Barrington’s village board Monday night was deluged by a standing-room-only crowd of firefighters and residents angered by the planned split of the village fire department and Barrington Countryside Fire Protection District at the end of the year.

Many in the crowd held yellow signs with slogans like “We Support One Barrington Fire Department” and “Public Safety Should Be Public Knowledge.”

Both the village and fire district have been making plans to end their long-running contractual relationship, under which the larger area of the district has received service from an expanded Barrington Fire Department. Trustees of the fire district, which serves a 48-square-mile area, have cited frustration with their efforts to ask the village for seven more firefighters to be paid for entirely by the district.

But Village President Karen Darch sought to explain Monday that the village is struggling with the long-term costs of a fire department staff far larger than the village itself needs.

These long-term costs are not just the salaries the district has offered to pay for more employees, but also the pensions, insurance and disability payments due these firefighters and their spouses long after they’ve stopped working.
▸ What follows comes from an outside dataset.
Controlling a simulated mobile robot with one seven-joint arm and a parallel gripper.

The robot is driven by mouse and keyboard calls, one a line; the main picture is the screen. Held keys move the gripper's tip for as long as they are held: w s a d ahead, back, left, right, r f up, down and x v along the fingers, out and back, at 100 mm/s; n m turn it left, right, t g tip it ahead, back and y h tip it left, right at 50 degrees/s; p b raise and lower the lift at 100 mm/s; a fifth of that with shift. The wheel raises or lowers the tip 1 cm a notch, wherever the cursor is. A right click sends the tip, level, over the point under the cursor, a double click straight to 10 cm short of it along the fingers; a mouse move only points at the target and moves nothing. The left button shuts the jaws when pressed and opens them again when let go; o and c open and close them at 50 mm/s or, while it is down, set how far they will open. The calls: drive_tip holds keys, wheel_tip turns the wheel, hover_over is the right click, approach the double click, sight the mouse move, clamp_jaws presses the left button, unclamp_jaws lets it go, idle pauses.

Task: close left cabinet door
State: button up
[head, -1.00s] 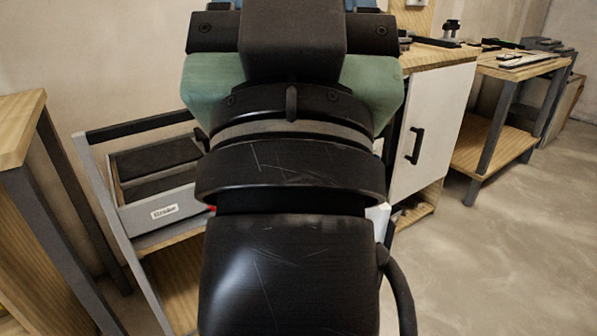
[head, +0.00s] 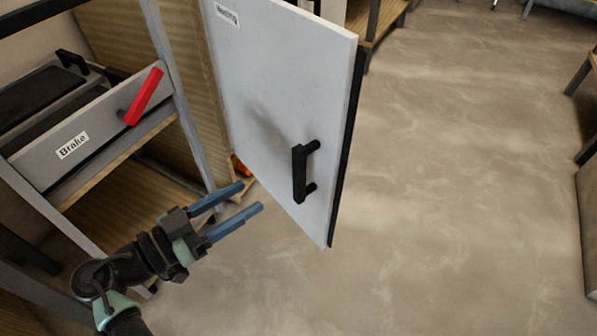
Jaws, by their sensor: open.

Even though the village has been paying ever higher contributions to the firefighters’ pension fund each year, the fund has dropped from being fully funded in 2007 to only 78.9 percent funded in 2012, Darch said.

But firefighters and their supporters expressed skepticism that the two boards couldn’t work together toward a system as cost-effective for both as it would be practical for public safety.

“The best outcome is to stay together. We are one Barrington Fire Department,” local union President Eric Brouilette said.

Retired firefighter/paramedic Char McLear also criticized separation plans.

“When things are secretive and don’t make sense, typically politics are at play,” she said. “This move will have a serious outcome to someone’s well-being.”

Barrington Trustee Tim Roberts said he sympathized with firefighters who could lose union benefits if transferred to the fire district, but he didn’t believe the changes would hurt public safety.